__What the exercise asks__
Repeat every line from the line containing "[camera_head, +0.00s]" to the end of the data, exactly. Leave the pictures out.

__Data segment__
++++++++

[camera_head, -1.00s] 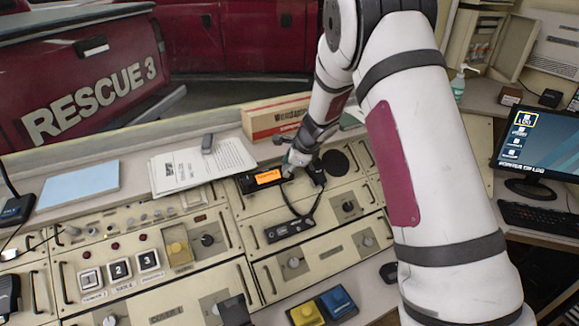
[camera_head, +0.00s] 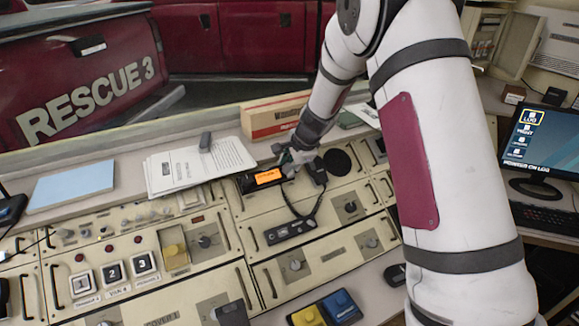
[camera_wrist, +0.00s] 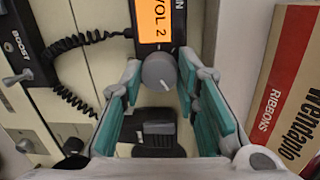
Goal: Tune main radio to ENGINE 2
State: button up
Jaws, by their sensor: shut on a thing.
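The main radio (camera_head: 245,186) is a black unit with an orange lit display (camera_head: 268,177) on the console's upper panel. In the wrist view the display (camera_wrist: 154,25) reads "VOL 2", turned sideways, and the label beside it is cut off to "IN". A round grey knob (camera_wrist: 158,71) sits at the end of the radio, next to the display. My gripper (camera_wrist: 160,74) has its teal-padded fingers on either side of this knob and is shut on it. In the head view my gripper (camera_head: 292,166) hides the knob.
A black handset (camera_wrist: 155,132) with a coiled cord (camera_wrist: 75,70) lies close to the radio. A ribbons box (camera_wrist: 291,95) stands nearby behind it. Papers (camera_head: 200,165) lie to the left. Buttons, switches and knobs cover the console; a monitor (camera_head: 538,145) is at right.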

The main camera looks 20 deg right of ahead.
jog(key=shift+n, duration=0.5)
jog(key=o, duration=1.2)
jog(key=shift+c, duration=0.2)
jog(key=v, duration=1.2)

++++++++

__Complete answer__
[camera_head, +0.00s] 
[camera_wrist, +0.00s] 
Goal: Tune main radio to ENGINE 2
State: button up
Jaws, by their sensor: shut on a thing.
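The main radio (camera_head: 245,186) is a black unit with an orange lit display (camera_head: 268,177) on the console's upper panel. In the wrist view the display (camera_wrist: 154,25) reads "VOL 2", turned sideways, and the label beside it is cut off to "IN". A round grey knob (camera_wrist: 158,71) sits at the end of the radio, next to the display. My gripper (camera_wrist: 160,74) has its teal-padded fingers on either side of this knob and is shut on it. In the head view my gripper (camera_head: 292,166) hides the knob.
A black handset (camera_wrist: 155,132) with a coiled cord (camera_wrist: 75,70) lies close to the radio. A ribbons box (camera_wrist: 291,95) stands nearby behind it. Papers (camera_head: 200,165) lie to the left. Buttons, switches and knobs cover the console; a monitor (camera_head: 538,145) is at right.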

The main camera looks 20 deg right of ahead.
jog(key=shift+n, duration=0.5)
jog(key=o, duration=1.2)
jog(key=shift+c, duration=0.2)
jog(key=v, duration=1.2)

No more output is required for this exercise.